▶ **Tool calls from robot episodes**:

==============================

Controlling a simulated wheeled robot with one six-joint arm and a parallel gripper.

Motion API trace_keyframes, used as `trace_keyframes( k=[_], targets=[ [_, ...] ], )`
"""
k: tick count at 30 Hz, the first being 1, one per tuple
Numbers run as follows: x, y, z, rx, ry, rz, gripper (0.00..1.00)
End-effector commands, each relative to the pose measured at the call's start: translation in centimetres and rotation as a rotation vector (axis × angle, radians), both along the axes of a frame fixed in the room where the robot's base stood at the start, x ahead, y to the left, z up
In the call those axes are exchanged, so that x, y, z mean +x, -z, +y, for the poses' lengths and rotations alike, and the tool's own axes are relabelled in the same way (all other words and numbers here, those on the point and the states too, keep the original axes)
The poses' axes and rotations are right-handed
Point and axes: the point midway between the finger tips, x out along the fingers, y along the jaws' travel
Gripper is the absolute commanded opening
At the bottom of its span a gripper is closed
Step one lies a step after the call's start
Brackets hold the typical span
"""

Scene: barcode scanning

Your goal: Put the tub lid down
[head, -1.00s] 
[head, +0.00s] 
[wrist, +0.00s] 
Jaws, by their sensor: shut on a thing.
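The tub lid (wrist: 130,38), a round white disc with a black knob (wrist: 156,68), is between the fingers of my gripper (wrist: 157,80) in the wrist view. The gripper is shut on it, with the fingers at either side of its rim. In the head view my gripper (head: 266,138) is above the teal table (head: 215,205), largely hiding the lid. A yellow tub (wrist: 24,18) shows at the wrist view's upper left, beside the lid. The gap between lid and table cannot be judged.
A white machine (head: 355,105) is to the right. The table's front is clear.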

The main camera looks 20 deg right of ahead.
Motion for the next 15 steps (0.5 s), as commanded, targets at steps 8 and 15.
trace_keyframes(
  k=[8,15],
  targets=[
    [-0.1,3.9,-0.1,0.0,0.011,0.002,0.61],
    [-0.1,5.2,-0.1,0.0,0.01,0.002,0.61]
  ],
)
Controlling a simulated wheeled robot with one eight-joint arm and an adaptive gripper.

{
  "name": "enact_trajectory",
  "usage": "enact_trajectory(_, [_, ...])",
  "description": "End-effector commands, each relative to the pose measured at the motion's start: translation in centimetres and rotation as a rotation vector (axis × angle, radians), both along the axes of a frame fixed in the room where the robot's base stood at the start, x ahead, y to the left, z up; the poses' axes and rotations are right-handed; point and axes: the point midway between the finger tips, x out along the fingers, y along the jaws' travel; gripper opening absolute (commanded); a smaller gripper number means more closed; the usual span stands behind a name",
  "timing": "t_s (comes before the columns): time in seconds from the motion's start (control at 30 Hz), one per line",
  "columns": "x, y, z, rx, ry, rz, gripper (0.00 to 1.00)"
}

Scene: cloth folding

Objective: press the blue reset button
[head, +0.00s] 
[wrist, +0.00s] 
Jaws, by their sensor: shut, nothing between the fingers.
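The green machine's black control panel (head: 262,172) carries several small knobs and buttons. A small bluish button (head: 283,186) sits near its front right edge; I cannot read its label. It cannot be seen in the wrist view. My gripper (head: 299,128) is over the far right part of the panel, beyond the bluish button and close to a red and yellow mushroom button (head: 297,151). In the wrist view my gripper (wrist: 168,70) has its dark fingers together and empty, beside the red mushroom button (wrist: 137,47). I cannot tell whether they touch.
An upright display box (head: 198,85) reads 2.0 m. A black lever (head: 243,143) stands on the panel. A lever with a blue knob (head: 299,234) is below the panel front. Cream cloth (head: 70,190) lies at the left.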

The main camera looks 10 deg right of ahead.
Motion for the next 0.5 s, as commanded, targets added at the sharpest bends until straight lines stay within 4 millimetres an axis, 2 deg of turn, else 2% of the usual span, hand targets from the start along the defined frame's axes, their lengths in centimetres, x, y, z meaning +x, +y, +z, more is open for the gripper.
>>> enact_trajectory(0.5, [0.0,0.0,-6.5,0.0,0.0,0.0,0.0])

==============================

▶ **Work to be completed**:
The lines from the start of the entries above through the line containing "k: tick count" are the ones to return, please; copy them exactly and include both ends.

▶ **Output of the task**:
Controlling a simulated wheeled robot with one six-joint arm and a parallel gripper.

Motion API trace_keyframes, used as `trace_keyframes( k=[_], targets=[ [_, ...] ], )`
"""
k: tick count at 30 Hz, the first being 1, one per tuple

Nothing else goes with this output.